The leading end-consumers of natural gas in India are the fertilizer industry (32% of consumption in April-August 2022) and city-gas projects (21%) that supply fuel to households for cooking and as a clean fuel for vehicles. They are followed by the power sector (14%), and the refinery and petrochemicals sector (11%).
Subsidy surge
Natural gas is a critical feedstock for the fertilizer industry and is used to produce ammonia. While other fossil fuels like coal and oil can also be used, they are more expensive to process. In India, a third of natural gas production is used by the fertilizer industry. Due to a rise in the price of most major inputs for the fertilizer industry, including natural gas, the cost of production of fertilizers in the country has soared.

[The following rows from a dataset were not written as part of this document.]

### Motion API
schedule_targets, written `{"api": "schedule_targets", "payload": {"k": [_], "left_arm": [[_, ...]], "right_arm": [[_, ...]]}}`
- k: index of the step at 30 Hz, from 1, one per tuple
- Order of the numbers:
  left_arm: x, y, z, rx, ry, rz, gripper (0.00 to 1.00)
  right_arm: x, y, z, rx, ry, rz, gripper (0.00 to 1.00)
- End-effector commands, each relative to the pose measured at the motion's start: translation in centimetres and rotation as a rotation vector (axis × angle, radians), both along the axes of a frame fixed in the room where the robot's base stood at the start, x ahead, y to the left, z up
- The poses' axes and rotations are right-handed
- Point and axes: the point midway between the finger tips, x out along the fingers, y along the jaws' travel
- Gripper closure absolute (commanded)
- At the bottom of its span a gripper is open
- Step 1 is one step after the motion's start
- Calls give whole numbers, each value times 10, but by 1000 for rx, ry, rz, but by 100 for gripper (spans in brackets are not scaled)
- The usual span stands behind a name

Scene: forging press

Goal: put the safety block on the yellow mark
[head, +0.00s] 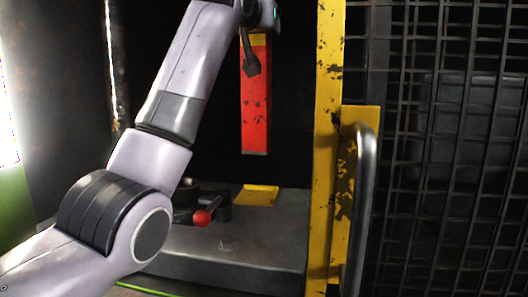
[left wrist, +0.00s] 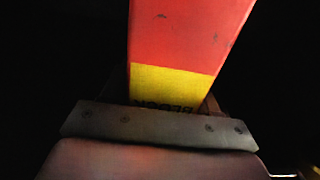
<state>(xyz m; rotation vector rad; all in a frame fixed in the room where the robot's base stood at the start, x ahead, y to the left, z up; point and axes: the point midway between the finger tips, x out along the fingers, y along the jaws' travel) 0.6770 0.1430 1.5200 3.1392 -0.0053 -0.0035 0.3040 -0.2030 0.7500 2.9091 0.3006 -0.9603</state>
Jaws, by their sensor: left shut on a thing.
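The safety block (head: 255,110) is a long red bar with a yellow end, and it hangs upright in the head view. My left gripper (head: 250,58) is shut on its upper, yellow end. The left wrist view shows the block (left wrist: 188,40) close up, with its yellow band and part of a dark printed word near the gripper. The yellow mark (head: 258,195) is a flat patch on the grey press bed. The block's lower end is above the mark in the picture, with a dark gap between them. My right gripper is not in view.
A lever with a red knob (head: 202,217) stands on the bed (head: 265,245), left of the mark. A worn yellow post (head: 328,150) with a grey handle (head: 357,210) stands to the right, beside a black mesh guard (head: 450,150). The space behind the block is dark.

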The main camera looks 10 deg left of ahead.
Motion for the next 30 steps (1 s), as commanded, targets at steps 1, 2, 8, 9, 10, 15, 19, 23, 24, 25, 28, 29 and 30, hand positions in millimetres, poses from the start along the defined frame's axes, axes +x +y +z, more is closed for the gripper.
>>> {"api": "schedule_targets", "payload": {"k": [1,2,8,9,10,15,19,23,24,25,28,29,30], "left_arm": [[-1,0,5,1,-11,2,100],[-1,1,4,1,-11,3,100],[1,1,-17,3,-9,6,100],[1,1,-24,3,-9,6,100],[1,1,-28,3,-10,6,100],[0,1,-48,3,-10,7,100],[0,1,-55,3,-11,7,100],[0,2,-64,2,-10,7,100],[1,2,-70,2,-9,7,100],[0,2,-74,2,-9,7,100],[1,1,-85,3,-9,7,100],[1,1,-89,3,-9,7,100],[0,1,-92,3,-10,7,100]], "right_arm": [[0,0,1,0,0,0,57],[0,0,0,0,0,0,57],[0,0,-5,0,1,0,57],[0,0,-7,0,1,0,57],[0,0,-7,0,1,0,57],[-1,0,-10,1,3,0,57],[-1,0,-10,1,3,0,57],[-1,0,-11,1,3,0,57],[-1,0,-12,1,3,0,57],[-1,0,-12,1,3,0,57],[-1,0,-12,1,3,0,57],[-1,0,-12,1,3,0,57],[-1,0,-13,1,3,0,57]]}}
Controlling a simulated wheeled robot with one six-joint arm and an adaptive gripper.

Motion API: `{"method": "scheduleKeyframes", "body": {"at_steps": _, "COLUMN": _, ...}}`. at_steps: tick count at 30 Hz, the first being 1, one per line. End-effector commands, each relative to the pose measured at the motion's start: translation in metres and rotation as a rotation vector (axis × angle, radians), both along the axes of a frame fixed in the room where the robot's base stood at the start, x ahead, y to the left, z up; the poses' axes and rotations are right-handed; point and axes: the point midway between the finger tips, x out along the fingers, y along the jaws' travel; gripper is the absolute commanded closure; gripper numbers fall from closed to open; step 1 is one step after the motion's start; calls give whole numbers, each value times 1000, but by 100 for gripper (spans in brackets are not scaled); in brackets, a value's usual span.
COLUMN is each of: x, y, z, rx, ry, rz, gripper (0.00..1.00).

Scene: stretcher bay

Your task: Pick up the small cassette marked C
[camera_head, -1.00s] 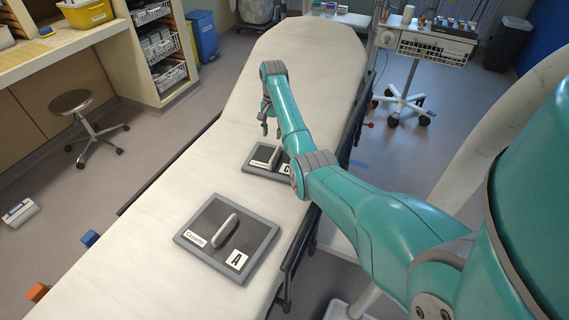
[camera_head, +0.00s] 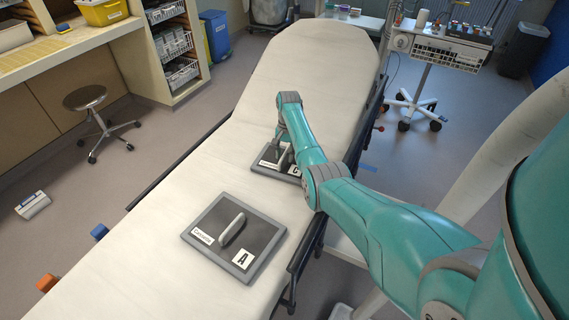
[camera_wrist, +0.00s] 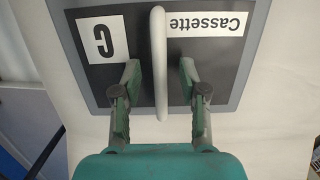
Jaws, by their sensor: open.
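The small cassette marked C (camera_head: 262,166) lies flat on the stretcher, partly hidden by my arm in the head view. It is a dark plate with a grey frame and an upright pale handle. In the wrist view the cassette (camera_wrist: 215,62) shows its "C" and "Cassette" labels upside down. Its handle (camera_wrist: 158,60) stands between my two fingers. My gripper (camera_wrist: 158,75) is open, one finger on each side of the handle, with a gap on both sides. A larger cassette marked A (camera_head: 258,222) lies nearer on the stretcher.
The stretcher (camera_head: 315,60) has bare pale padding beyond and around the cassettes. A stool (camera_head: 86,98) and shelves with baskets (camera_head: 175,45) stand at the left. A wheeled cart (camera_head: 440,48) stands at the back right.

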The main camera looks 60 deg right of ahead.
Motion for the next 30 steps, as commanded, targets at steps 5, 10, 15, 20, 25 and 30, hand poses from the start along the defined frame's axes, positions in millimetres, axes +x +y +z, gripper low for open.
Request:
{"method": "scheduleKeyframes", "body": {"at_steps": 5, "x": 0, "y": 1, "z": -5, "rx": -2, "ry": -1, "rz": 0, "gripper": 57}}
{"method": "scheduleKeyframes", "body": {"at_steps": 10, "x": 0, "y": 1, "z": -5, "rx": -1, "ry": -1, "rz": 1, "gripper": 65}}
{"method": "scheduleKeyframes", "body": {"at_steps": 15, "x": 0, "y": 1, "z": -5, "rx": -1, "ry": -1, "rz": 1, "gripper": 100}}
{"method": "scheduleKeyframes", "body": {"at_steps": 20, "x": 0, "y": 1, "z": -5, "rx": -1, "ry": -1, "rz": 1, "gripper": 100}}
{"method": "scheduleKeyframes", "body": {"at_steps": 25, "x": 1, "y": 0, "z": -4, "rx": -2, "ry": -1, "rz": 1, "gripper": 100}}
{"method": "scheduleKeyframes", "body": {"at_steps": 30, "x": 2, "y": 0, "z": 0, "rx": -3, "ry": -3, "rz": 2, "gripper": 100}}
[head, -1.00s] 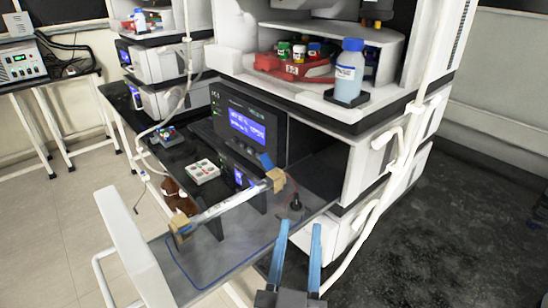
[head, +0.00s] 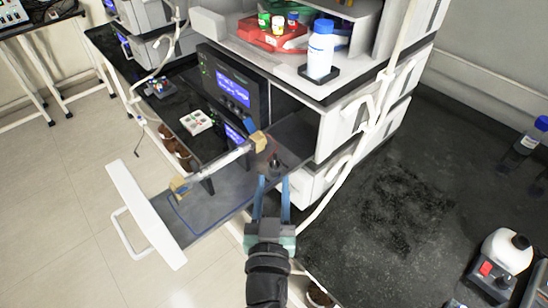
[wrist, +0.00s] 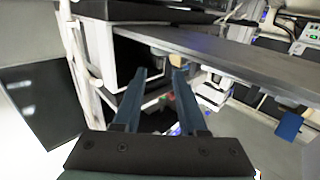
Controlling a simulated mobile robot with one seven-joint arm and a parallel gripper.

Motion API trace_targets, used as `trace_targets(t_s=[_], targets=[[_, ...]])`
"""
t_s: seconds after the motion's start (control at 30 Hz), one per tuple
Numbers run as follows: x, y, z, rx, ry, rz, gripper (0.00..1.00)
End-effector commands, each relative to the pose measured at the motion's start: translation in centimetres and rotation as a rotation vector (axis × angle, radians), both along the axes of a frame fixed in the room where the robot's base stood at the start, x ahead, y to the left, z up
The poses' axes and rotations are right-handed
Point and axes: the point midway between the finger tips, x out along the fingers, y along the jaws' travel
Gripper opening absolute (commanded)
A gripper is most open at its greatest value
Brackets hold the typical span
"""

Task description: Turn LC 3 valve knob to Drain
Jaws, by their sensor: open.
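A small dark upright knob (head: 275,162) stands on the right end of the pulled-out grey tray (head: 222,188) in the head view. I take it for the valve knob; its label and pointer position are too small to read. My gripper (head: 273,182) is open and empty, its blue fingers pointing toward the tray just in front of the knob. In the picture the fingertips lie just below the knob, apparently not around it.
A clear column tube (head: 224,160) with tan end fittings lies across the tray, left of the knob. The white drawer front (head: 146,212) is at left. White cabinet modules (head: 345,125) and a hanging white hose stand close on the right. The dark bench at right has bare room.

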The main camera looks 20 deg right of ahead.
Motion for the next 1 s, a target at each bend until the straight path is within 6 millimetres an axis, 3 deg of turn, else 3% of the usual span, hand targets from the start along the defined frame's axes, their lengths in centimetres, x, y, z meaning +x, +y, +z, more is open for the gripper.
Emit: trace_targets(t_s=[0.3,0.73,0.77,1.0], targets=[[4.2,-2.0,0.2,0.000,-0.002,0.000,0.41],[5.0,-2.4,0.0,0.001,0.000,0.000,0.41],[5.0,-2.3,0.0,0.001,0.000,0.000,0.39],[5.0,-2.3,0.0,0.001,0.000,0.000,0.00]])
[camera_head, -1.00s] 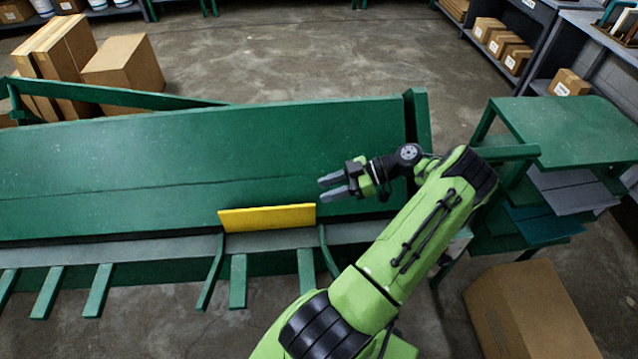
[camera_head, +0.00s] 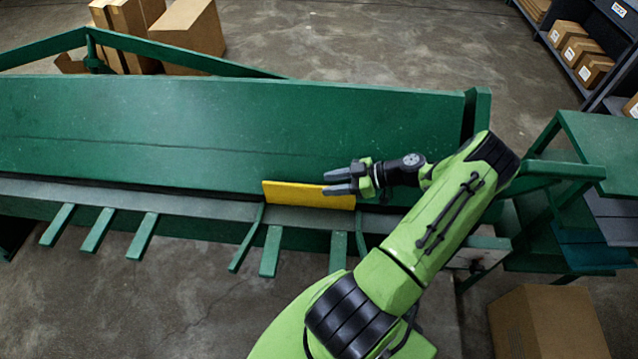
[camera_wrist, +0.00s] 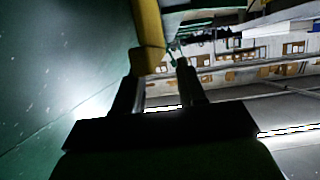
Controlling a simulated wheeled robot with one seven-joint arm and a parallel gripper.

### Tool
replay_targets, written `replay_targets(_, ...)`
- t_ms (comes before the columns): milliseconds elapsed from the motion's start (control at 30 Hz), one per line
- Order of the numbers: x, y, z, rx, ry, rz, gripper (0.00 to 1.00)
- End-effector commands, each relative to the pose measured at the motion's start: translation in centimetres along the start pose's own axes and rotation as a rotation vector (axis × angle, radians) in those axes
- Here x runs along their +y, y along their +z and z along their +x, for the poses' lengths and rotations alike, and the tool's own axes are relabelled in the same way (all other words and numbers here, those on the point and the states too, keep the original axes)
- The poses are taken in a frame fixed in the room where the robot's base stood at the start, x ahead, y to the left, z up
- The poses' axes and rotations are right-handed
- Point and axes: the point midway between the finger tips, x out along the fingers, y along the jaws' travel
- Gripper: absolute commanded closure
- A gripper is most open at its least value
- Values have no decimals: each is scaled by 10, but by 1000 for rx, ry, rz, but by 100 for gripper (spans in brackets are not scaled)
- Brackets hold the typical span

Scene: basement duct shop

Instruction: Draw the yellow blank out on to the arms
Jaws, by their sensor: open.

As a result, the fertilizer subsidy, borne by the central government, has also jumped sharply. Between April and August this year, the total fertilizer subsidy amounted to about ₹1.21 trillion, an increase of 32% over the same period last year. Costs have risen so sharply that the government is reportedly considering imposing a windfall tax on natural gas producers, who are reaping a windfall due to global disruptions in gas supply.
Household stress
Households, which use gas for cooking and in vehicles, are also facing higher prices. Piped gas is also increasingly being used in industrial and commercial establishments in various cities. The number of domestic PNG connections for households has risen by 14% this year so far to about 9.7 million connections. The number of CNG stations in India has risen by 28.5% to 4,664 in this period.
For such consumers, the price of natural gas has soared. Piped gas prices have risen by 40-42% for consumers in Delhi and by 21-23% for consumers in Mumbai. This is in a scenario when the rise in domestic gas prices has trailed the rise in global gas prices. If global prices stay high, and the government reduces the differential, domestic prices could rise further. How all this plays out will depend primarily on the Russia-Ukraine war.